What does ‘normal expenditure’ mean?
The gifts should form part of a pattern. In its manual IHTM14242, HM Revenue & Customs (HMRC) advises staff to look back over a period of at least three or four years to see if the gifts are given on a regular basis.
A single gift will qualify only if there is strong evidence that it was intended to be the first in a pattern. The gifts should ideally be around the same size.
However, the taxman will accept gifts of different sizes if the donor’s income is variable – if it derives from dividends, for example – or if the gifts are related to costs that are variable, such as school fees.
If one of the gifts is unusually large, HMRC may decide that part of it is “normal” but exclude the amount above this. Generally, the safest thing to do is to give a similar sum on a regular basis.
What does ‘out of income’ mean?
You can give away income – from employment, property, pensions, interest and dividends – but not capital assets such as securities or jewellery.
However, HMRC may allow a gift of a capital asset if it has been bought using income and specifically for the recipient, as long as it falls into the normal pattern of giving.
The taxman says a gift of jewellery or a car should qualify on this basis while “personal goods, securities or a share in a business” would not.
HMRC officers will look at income in the year the gift was made to see if it was affordable.
They will generally apply the rule that income becomes capital after two years, if the donor’s income fluctuates from year to year.
“Often the taxpayer will try to claim that the exemption applies on gifts made out of several years of accumulated income, which you should deny,” HMRC says in its manual.
What does ‘standard of living’ mean?
You must be able to meet your ordinary standard of living after making the gifts. The taxman will look at your income and outgoings to determine whether this was the case.
If the income left after the gifts were made is not enough to cover living expenses, some of the gift may still qualify.
How to claim the tax break
Clearly, you need strong evidence in order to claim the exemption.
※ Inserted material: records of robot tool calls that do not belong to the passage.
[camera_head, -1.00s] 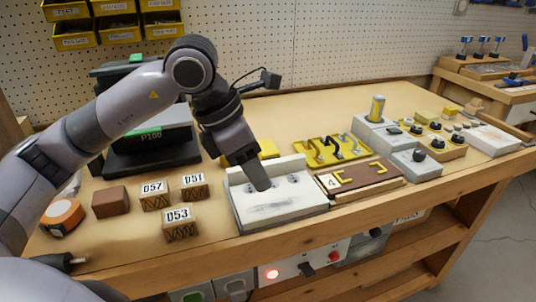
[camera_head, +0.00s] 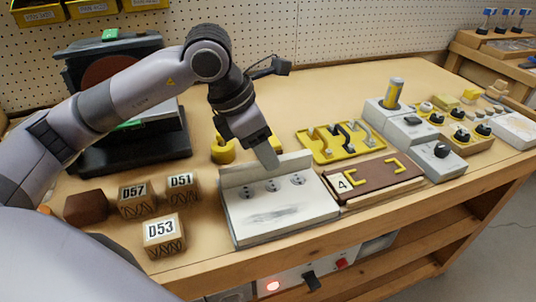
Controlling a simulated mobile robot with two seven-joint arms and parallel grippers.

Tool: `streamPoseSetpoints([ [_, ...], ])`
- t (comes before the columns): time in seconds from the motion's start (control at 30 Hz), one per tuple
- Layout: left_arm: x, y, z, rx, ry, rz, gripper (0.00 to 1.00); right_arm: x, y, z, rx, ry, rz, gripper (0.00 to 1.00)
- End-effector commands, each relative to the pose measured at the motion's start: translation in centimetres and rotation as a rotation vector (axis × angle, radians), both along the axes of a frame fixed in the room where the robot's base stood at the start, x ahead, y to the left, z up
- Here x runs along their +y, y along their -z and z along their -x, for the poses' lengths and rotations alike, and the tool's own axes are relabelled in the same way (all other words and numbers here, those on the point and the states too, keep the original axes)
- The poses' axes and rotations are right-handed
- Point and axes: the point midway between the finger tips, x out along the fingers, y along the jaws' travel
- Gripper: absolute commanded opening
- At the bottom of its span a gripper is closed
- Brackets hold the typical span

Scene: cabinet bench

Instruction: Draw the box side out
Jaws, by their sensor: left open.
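My left gripper (camera_head: 267,156) points down at the upright back wall of a white block (camera_head: 287,213) with several dark round sockets in its top. The fingers overlap that wall in the picture; I cannot tell whether they touch it. They show nearly edge-on, with nothing visible held between them. Right of the white block lies a flat brown box (camera_head: 379,177) with yellow corner brackets and a label "4". I cannot tell which part is the box side. My right gripper is not in view.
Wooden blocks labelled D57 (camera_head: 137,198), D51 (camera_head: 182,188) and D53 (camera_head: 163,235) stand left of the white block. A yellow tray (camera_head: 341,142) with hooks lies behind the brown box. Grey fixtures (camera_head: 438,160) stand to the right. The back middle of the bench is clear.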

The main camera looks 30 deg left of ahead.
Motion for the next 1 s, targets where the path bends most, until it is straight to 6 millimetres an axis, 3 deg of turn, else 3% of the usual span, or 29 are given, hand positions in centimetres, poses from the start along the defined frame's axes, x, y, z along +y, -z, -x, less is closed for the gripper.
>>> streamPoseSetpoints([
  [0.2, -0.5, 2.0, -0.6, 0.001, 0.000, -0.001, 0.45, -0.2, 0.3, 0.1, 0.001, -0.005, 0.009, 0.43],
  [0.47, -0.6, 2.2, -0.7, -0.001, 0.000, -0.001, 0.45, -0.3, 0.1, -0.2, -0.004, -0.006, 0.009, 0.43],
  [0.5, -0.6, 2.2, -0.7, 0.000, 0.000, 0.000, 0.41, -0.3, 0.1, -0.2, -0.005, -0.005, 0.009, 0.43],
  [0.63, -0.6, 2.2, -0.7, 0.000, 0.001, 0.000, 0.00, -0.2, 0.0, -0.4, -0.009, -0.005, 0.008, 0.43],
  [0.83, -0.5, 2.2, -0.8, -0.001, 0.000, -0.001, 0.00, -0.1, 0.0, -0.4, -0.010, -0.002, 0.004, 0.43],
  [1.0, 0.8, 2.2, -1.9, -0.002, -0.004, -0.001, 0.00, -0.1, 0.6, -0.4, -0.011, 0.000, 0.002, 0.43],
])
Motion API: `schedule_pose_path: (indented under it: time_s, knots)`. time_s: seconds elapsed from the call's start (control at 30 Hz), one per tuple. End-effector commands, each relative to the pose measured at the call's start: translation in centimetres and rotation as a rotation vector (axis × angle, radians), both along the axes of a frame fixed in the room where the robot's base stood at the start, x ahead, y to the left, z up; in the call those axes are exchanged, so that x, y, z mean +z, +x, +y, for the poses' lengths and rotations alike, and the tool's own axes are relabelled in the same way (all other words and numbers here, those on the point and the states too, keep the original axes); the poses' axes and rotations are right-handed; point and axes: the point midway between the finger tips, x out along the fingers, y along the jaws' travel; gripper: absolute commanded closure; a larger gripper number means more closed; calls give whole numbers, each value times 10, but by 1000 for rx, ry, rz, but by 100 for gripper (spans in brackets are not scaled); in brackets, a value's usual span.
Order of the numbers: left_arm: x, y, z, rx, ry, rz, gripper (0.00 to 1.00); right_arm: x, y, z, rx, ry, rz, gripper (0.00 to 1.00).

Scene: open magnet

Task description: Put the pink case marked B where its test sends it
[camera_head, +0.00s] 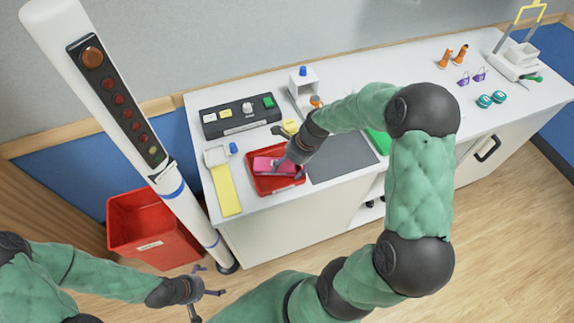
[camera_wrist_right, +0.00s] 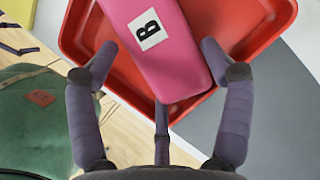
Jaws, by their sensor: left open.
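The pink case (camera_head: 264,164) lies in a shallow red tray (camera_head: 291,187) at the counter's left part. In the right wrist view the case (camera_wrist_right: 178,62) shows a white label with a black B. My right gripper (camera_head: 286,160) is over the tray. Its fingers (camera_wrist_right: 158,48) are spread on either side of the case, with a gap visible at the left finger. The case's lower end is near the third finger; contact there I cannot tell. My left gripper (camera_head: 208,291) is open and empty, low at the bottom left, above the floor.
A white post (camera_head: 178,205) with a dark panel of round lamps leans in view at left. A labelled red bin (camera_head: 150,228) stands on the floor behind it. A button panel (camera_head: 240,117), yellow strip (camera_head: 226,190) and grey mat (camera_head: 342,160) surround the tray. Small items stand further right.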

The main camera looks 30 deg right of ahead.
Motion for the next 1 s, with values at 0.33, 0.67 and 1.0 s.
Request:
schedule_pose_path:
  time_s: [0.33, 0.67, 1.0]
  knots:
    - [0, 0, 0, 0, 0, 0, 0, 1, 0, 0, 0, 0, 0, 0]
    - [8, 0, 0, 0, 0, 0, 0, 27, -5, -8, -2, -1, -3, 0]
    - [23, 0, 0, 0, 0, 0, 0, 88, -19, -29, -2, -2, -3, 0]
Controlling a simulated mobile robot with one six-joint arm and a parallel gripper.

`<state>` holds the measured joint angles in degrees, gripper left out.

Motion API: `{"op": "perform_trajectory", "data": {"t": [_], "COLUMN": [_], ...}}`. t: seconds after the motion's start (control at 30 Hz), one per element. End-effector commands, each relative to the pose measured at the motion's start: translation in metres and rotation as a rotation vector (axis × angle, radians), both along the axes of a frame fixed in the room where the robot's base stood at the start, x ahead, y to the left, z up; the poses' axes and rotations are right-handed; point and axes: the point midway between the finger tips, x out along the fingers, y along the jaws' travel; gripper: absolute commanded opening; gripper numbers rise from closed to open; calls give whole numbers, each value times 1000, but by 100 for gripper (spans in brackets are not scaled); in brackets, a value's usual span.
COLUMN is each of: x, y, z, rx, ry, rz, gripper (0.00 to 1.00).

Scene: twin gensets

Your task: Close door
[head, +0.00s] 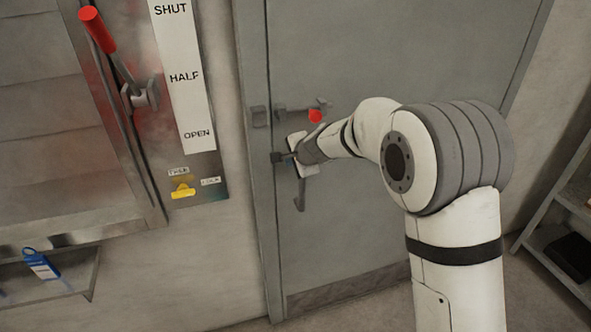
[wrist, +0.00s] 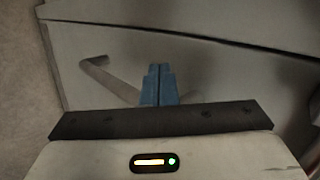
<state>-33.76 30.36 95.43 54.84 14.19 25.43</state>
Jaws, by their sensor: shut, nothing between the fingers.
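The grey door (head: 390,60) stands upright in its frame, at or close to the frame; I cannot tell whether it is fully shut. Its bent lever handle (head: 299,198) shows below my gripper (head: 288,160), which partly hides the pale handle plate (head: 306,169). A sliding bolt with a red knob (head: 315,116) is just above. In the wrist view, the blue fingertips of my gripper (wrist: 158,84) are together and empty, in front of the door (wrist: 215,65). The lever (wrist: 104,78) lies left of and partly behind them. Contact with the door cannot be told.
A blue padlock-like tag (head: 40,264) is on a low shelf (head: 75,285). A rack (head: 575,190) stands at the right.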

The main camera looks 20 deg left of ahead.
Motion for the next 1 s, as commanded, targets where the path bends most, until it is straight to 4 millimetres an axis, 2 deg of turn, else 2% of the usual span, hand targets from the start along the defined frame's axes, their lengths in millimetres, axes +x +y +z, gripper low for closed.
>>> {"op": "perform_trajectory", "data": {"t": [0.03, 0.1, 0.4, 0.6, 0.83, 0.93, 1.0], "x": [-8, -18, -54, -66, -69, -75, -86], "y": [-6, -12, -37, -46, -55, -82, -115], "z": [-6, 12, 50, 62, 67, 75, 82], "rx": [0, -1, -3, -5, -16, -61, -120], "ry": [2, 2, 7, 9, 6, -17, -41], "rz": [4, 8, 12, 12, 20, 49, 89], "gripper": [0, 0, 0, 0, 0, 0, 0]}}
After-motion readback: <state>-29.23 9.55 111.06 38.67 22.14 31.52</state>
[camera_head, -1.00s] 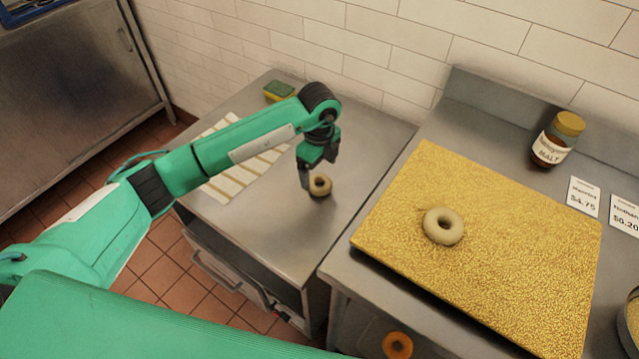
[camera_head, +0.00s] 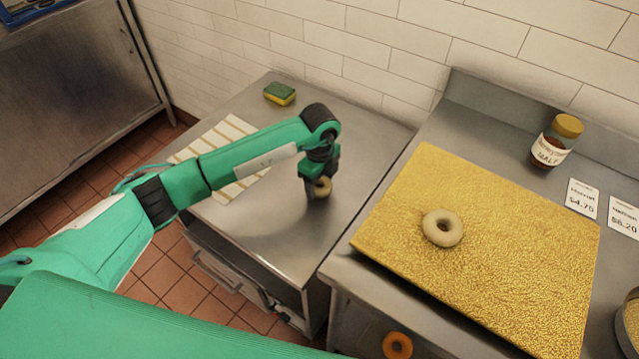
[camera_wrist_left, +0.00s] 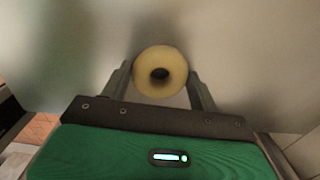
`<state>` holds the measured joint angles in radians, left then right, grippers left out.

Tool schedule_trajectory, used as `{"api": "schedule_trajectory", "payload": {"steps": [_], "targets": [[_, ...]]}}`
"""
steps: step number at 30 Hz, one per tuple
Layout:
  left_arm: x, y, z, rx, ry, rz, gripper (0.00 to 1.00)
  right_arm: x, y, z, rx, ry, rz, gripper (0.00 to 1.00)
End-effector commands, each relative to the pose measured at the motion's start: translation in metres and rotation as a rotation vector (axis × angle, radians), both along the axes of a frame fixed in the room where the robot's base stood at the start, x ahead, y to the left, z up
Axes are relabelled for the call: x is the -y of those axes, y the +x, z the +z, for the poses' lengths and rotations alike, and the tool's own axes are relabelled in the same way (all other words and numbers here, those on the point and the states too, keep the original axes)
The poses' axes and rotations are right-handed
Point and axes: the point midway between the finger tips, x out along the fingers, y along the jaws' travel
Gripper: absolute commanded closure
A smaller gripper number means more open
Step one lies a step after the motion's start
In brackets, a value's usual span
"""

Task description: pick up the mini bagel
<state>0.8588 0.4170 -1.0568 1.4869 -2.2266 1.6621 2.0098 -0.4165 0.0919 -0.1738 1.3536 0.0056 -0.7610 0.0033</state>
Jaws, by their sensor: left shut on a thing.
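The mini bagel (camera_head: 325,189) is a small pale ring on the left steel counter, partly hidden behind my gripper in the head view. My left gripper (camera_head: 319,192) points down over it, with its fingers on either side. In the left wrist view the bagel (camera_wrist_left: 160,72) sits between the two fingertips of the left gripper (camera_wrist_left: 160,76), which are shut on it. Whether the bagel is lifted off the counter cannot be told. My right gripper is out of view.
A larger pale bagel (camera_head: 442,228) lies on a golden, grainy board (camera_head: 520,270) on the right counter. A jar (camera_head: 557,141) and price cards (camera_head: 582,197) stand behind. A sponge (camera_head: 279,93) and striped towel (camera_head: 240,190) lie on the left counter. An orange-brown ring (camera_head: 397,345) is low in front.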

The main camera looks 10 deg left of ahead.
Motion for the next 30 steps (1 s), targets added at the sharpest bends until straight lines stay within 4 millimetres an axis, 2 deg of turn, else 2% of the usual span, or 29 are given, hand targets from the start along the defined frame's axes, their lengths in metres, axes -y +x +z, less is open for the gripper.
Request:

It is the executors who will have to claim it when they come to fill in the IHT forms.
This is why it is vital that you keep good records of your gifts, income and outgoings for the relevant years.
The details required include your salary, pensions, investments, savings income, mortgages, insurance, household bills, travel costs, holidays and care home fees.
The executor will be asked to work out “net income minus total expenditure” to prove your gift meets the rules.